CASPER, Wyo. — An audit has found that the Wyoming Education Department is unable to meet important data and information functions because of understaffing and fundamental operational issues, underscoring problems at an agency that has been the subject of political wrangling among lawmakers and the state's top elected officials.
"In the past several years, the department has experienced considerable upheaval, including several changes in leadership and related policy objectives; staff attrition, particularly in the Information Management unit; and difficulty meeting federal and state information requirements," according to the report presented Monday by the independent firm, RTI International, to the Legislature's Joint Education Committee.
The audit recommended a number of solutions, including hiring three new staff members in the unit as soon as possible.
The audit comes after Republican Gov. Matt Mead and the GOP-controlled Legislature enacted a new law this past winter removing Superintendent of Public Instruction Cindy Hill as head of the agency in favor of a director appointed by the governor. Hill, a Republican who is one of five statewide elected officials, was removed at the end of January, losing much of her powers and duties.
Hill has filed a lawsuit challenging the constitutionality of the law, which took effect in the middle of her four-year term. She was elected in 2010.
Part of the reason for the new law was dissatisfaction with how Hill was managing the agency and concern that she was hindering school reform efforts by not providing needed data. A separate legislative liaison report released last year also was critical of how the agency was run under Hill.
Hill, who already has announced a bid to run for governor in 2014, reacted to the audit by blaming Mead and lawmakers for meddling with the agency's staff during her administration.
Mead transferred a number of the agency's information management staff to the Department of Enterprise Technology Services, a newly created agency to consolidate Wyoming's government technology services, Hill said. The transferred staff included specialists and not just general computer technicians, she said.
"I talked to the governor every step of the way as this transpired," Hill said. "It was really concerning. That's an understatement, but this governor knows exactly every bit of this."
In an email through spokesman Renny MacKay, the governor's office responded that a similar report was provided to the Joint Education Committee at a meeting in July 2012 attended by Hill.
"No action was taken to address the problems. Interim director Jim Rose is working through solutions now," the email said.
Rep. Matt Teeters, co-chairman of the joint committee, also said the problems with the agency's data unit have been known for some time, although it's difficult to determine "what was from prior administrations and what was from the last two years."
"The lack of staffing, no doubt, was created in the last two years," Teeters, R-Lingle, said.
The Education Department has an annual budget of around $1 billion and is responsible for collecting, maintaining and providing information about K-12 education in the state. The data and information it collects ranges from statewide assessment scores to school staff salaries. The agency's data function is key to implementing Wyoming's recent public school reform efforts to make its students better prepared for college and careers after high school.

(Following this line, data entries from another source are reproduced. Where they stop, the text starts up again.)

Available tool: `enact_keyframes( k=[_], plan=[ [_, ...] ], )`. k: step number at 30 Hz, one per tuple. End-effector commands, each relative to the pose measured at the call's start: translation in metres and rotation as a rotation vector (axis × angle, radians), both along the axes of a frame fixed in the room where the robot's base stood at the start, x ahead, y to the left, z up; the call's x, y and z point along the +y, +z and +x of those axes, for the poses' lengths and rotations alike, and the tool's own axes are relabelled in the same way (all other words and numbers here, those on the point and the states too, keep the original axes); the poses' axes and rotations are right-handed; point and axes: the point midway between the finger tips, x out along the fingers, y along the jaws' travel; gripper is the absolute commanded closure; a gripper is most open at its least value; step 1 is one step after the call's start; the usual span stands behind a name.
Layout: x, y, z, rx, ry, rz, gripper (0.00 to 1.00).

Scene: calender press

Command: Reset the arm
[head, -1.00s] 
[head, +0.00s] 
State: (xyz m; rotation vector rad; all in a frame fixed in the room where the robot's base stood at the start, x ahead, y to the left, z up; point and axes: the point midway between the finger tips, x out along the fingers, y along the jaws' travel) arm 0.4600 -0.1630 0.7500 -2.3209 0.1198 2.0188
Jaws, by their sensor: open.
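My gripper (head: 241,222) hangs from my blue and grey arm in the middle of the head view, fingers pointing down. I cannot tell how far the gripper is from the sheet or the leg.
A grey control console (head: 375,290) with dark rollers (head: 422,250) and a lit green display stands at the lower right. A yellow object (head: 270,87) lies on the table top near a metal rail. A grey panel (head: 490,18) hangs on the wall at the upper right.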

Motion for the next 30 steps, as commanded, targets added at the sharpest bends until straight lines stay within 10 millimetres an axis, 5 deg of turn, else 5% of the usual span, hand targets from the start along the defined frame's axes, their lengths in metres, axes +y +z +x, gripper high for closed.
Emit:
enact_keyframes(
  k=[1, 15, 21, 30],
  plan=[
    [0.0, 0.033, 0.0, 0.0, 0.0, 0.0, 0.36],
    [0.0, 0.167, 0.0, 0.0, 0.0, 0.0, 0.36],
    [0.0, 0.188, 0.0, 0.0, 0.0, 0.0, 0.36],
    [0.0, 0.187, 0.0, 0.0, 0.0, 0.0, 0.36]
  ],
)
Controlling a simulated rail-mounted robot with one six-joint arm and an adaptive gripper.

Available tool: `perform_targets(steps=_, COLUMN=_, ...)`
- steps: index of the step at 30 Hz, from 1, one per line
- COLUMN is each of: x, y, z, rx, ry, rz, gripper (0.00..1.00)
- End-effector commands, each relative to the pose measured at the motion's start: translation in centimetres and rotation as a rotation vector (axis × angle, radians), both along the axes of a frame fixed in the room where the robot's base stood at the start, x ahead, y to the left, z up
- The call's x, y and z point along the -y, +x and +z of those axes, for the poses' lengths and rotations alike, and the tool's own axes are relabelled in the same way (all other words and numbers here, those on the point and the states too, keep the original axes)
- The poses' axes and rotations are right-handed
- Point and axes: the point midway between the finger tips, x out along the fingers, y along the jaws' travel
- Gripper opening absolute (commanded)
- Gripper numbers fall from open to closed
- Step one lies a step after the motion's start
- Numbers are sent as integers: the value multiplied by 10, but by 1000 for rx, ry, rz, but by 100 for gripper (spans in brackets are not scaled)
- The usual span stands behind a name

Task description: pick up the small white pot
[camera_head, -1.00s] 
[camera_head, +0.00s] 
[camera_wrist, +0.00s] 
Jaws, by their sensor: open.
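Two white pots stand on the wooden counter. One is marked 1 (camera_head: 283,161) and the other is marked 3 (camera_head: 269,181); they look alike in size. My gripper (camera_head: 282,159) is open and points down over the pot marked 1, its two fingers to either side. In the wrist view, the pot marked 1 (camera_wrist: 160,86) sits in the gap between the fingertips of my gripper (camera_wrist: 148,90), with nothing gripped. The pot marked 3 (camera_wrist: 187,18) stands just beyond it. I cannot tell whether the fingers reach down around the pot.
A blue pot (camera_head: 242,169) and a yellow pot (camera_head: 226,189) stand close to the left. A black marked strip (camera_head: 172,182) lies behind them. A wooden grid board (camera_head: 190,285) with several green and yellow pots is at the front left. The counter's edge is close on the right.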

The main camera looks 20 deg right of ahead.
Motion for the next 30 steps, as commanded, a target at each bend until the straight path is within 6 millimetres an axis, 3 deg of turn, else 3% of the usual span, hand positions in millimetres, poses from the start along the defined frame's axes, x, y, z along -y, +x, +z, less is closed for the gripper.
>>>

The report prompted conversation among committee members about the need for reorganizing the department, which employs about 150 people. The panel decided to ask the governor to cease transferring any more Education Department employees until the agency has time to rebuild its data unit.
Rose, who took over as interim director of the department in March, wasn't surprised by the audit, saying he recognized the problems with the information management unit when he found seven of the 23 positions in the unit were vacant.
"We had serious issues of overtaxed staff, trying to push reports out and be compliant with deadlines and reporting requirements in the face of a third of their colleagues being gone," Rose said.